Supplied material:
════════

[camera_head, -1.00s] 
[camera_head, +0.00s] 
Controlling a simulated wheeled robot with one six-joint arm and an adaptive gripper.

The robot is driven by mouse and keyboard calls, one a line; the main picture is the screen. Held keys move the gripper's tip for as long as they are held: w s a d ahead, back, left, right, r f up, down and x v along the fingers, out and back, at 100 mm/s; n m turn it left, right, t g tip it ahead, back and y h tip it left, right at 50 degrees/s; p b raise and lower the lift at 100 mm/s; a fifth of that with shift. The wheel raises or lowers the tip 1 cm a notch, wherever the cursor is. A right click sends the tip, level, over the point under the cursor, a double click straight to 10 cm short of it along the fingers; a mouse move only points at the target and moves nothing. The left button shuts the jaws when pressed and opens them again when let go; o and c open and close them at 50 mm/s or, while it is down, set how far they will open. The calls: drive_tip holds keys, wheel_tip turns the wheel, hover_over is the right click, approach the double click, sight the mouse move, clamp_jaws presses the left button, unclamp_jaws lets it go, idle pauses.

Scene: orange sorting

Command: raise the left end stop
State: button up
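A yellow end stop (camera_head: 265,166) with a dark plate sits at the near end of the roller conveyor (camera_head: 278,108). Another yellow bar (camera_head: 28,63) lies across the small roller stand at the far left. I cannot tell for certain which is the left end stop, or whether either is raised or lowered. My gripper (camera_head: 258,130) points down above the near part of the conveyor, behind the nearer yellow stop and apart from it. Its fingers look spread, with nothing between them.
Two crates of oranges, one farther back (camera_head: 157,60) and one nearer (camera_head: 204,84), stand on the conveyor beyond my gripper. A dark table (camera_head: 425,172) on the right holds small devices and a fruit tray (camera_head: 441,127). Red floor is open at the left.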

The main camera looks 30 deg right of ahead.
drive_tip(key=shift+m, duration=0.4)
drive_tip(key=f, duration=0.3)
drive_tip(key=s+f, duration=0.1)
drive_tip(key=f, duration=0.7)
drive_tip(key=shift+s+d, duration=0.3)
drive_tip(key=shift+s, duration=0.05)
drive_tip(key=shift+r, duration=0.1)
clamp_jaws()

════════

Exercise description:
Gather each line that holds "robot".

The response:
Controlling a simulated wheeled robot with one six-joint arm and an adaptive gripper.
The robot is driven by mouse and keyboard calls, one a line; the main picture is the screen. Held keys move the gripper's tip for as long as they are held: w s a d ahead, back, left, right, r f up, down and x v along the fingers, out and back, at 100 mm/s; n m turn it left, right, t g tip it ahead, back and y h tip it left, right at 50 degrees/s; p b raise and lower the lift at 100 mm/s; a fifth of that with shift. The wheel raises or lowers the tip 1 cm a notch, wherever the cursor is. A right click sends the tip, level, over the point under the cursor, a double click straight to 10 cm short of it along the fingers; a mouse move only points at the target and moves nothing. The left button shuts the jaws when pressed and opens them again when let go; o and c open and close them at 50 mm/s or, while it is down, set how far they will open. The calls: drive_tip holds keys, wheel_tip turns the wheel, hover_over is the right click, approach the double click, sight the mouse move, clamp_jaws presses the left button, unclamp_jaws lets it go, idle pauses.

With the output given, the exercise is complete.